Deirdre, McLaughlin (2019) Systems of experiencing: a reconfiguration of notions of experiencing within acting practice drawing upon Stanislavski and enactivism. Doctoral thesis, The Royal Central School of Speech and Drama.
Abstract
Over the past decade, research dialogues in the fields of cognitive science, dynamic systems, and performance have provided valuable insights into the guiding concepts and principles of actor training. This thesis offers a critical examination of the experience of acting utilizing the enactive approach to cognition and proposes a reframing of Stanislavski's Plan of Experiencing (1935) as a model for the actor's conscious experience in the act of acting. Drawing from Humberto Maturana and Francisco Varela's (1980, 1992) perspective on the 'embodied condition of the human mind', this thesis argues for a reconsideration of the actors' experience of experiencing that emphasises an understanding of the dynamic relationship between the actor's body, brain and world. Chapter 1 introduces systems thinking and a 'systems view of life' (Capra and Luisi 2014, Capra 2015) as a methodology for addressing the dynamic nature of consciousness and argues for a move towards a transdisciplinary approach to the conscious experience of acting. Chapter 2 positions David Chalmers's "the hard problem" alongside current applications of cognitive science to actor training and introduces embodied cognition and the enactive approach as a critical framework for understanding human experience. Chapters 3 frames enactivism as an approach to perception and perceptual content where action is constitutive of perception and perceiving is a way of actively exploring an environment.
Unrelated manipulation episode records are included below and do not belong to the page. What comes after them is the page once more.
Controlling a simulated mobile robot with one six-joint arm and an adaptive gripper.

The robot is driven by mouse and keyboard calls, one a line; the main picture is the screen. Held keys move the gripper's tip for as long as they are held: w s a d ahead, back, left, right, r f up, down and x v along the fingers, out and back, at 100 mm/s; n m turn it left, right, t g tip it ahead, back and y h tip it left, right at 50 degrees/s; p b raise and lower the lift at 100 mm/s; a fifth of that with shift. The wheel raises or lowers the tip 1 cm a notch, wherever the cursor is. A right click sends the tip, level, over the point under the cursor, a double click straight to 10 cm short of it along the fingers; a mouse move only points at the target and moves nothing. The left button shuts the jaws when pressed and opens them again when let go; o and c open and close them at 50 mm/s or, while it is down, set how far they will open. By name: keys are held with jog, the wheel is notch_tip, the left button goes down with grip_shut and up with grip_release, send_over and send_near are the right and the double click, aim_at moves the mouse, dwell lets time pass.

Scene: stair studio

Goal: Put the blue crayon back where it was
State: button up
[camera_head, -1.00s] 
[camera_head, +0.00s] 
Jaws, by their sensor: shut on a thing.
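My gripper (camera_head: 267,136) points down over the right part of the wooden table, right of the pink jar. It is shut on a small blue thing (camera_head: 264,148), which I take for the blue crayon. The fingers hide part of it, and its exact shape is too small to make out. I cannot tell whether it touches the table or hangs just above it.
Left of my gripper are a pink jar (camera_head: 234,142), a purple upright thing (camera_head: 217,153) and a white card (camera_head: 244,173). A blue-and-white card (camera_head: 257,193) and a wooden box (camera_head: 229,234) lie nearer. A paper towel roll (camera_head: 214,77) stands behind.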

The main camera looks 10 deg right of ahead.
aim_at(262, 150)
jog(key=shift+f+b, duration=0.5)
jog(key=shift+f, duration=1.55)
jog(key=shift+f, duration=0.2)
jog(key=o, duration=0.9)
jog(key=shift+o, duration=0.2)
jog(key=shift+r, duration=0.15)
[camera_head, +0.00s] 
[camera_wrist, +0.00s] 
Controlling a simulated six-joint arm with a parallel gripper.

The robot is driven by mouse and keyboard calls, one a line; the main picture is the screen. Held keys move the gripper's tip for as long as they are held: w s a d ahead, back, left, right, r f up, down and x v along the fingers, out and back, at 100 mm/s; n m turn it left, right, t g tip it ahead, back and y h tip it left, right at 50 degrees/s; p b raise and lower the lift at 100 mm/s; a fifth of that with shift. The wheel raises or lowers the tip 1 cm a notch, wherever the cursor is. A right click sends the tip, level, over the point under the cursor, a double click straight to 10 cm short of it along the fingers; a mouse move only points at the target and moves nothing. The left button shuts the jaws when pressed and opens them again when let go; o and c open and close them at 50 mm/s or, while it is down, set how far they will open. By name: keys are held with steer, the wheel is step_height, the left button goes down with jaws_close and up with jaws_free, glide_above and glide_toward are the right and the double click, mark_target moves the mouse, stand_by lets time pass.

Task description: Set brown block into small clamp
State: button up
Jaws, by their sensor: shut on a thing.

Rooted in the belief that cognition is situated both physically and socially, this research then offers a re-configuration of the received thinking around the concepts of embodiment, action, perception, emotion and self as they are directly and indirectly incorporated within the framework and methodology of the enactive approach to cognition and the Stanislavski system. In chapter 4, I offer an original cognitive architecture and theory of experiencing of the actor in the act of acting as articulated through a troubling of Stanislavski's Plan of Experiencing (1935) reconceived through the enactive approach to cognition.